La educación física, Rosario Villajos


Gusanillo que se cría en la ropa, y la roe y destruye. Esta es la definición de polilla que aparece en el Diccionario histórico de la lengua española. Algo pequeño, de no más de un centímetro, y que para hacer su capullo destruye la materia donde anida, generalmente nuestra ropa en el armario. 

En algunas partes del mundo la polilla se considera de mal agüero. En otras, un mensajero de la riqueza económica. Incluso en la cultura popular se le ha atribuido un origen alienígena. Algo a lo que temer, de lo que desconfiar. Un ser pequeño, insignificante, que solo nos ocasiona molestias y el insecto que Rosario Villajos, reciente premio Biblioteca Breve 2023, escoge para representar a Catalina, la niña polilla que nos conmueve por la entereza con que acepta el dolor recibido y su intento de transformarlo, transformarse y transformarnos en belleza, en libertad, en vuelo. 

Rosario Villajos casi intimida como escritora en La educación física, un libro tan perturbador como necesario que inventa una mitología de la polilla para para contar, o donde ser contada, porque vivir y ser vivida se confunden en una mezcla de emociones y de experiencias rotundas que abofetean en este libro visceral y tremendo, entre la novela de formación, la crónica social y las memorias, que corre el riesgo de convertirse en un clásico moderno de ese tipo de literatura que cala y deja los huesos tiritando. 

Encontramos una solvencia narrativa en la recreación de la memoria, pues como el cuerpo humano o como el planeta, este libro es más de la mitad agua, digresión, memoria, espacio o cavidad por donde sentimos la respiración acelerada de Catalina, que como Dánae o como Dafne se vuelve mitología andante, niña polilla con el único objetivo de sobrevivir, de alzar el vuelo. 
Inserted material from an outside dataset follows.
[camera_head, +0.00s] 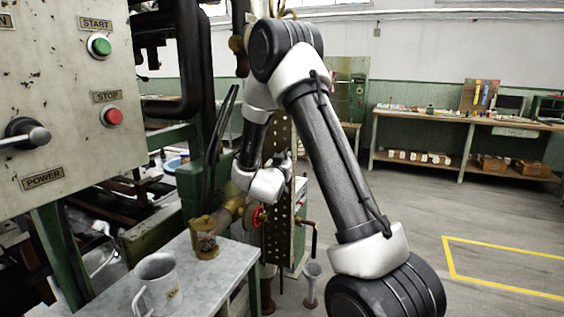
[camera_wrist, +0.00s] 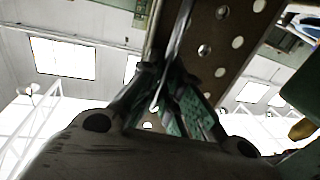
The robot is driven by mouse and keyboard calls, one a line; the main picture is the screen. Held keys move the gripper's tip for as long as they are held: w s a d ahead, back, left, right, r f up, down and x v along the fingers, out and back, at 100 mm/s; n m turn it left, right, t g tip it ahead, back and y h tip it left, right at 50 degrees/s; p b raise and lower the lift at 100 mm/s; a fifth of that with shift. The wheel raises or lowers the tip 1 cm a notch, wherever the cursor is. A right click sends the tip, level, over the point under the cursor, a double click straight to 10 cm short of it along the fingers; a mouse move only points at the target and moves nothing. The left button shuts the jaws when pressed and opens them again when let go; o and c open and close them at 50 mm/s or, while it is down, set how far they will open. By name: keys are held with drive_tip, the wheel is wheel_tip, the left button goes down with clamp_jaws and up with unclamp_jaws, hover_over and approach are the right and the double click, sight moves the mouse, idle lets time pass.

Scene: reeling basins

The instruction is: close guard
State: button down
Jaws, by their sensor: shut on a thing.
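The guard (camera_head: 277,215) is a brown metal panel with rows of round holes. It stands upright beside the green machine in the head view, seen at a steep angle. In the wrist view the guard (camera_wrist: 222,45) runs up to the top edge. My gripper (camera_head: 283,162) is at the guard's upper part, partly hidden behind my wrist in the head view. In the wrist view my gripper's fingers (camera_wrist: 163,78) come together on a thin bar beside the guard. The exact grip point is dark and hard to make out.
A control panel with a green start button (camera_head: 99,45) and a red stop button (camera_head: 111,116) is at the left. A grey table holds a metal mug (camera_head: 157,284) and a brass oil cup (camera_head: 204,240). A red handwheel (camera_head: 259,216) is by the guard. Floor at right is clear.

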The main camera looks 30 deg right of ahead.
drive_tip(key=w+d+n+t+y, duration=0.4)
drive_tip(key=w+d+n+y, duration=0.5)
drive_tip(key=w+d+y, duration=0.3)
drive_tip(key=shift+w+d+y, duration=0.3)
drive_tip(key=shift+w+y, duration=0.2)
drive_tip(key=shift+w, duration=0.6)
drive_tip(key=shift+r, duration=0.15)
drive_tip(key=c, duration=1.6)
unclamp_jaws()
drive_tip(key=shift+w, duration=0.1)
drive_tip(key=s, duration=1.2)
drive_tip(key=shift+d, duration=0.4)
Conocemos su tremenda historia en forma de una especie de diario íntimo de lo atroz (la tercera persona es un mero formalismo) que Villajos compone con agilidad y buen ritmo el rompecabezas esparciendo un sinfín de piezas como semillas diminutas, y por eso especialmente sensibles y vulnerables. Un puzle aparentemente caótico pero que acaba conformando un impresionante retrato emocional y generacional donde la violencia sistémica, social y espuriamente validada, ejerce de línea maestra, como una cicatriz que une cuerpos marcados en el sufrimiento. 

La educación física apela a esa cicatriz compartida aunque radicalmente intransferible, propone una mirada compasiva y a la vez llena de rabia, nos abisma en el estupor de lo irremediable: ser quienes somos porque ninguna niña está preparada para hacer frente al abuso y a la humillación, para comprender la miseria moral y no entregarse al rencor y a la desconfianza hacia el otro, que solo se le ha manifestado como represor o como agresor. 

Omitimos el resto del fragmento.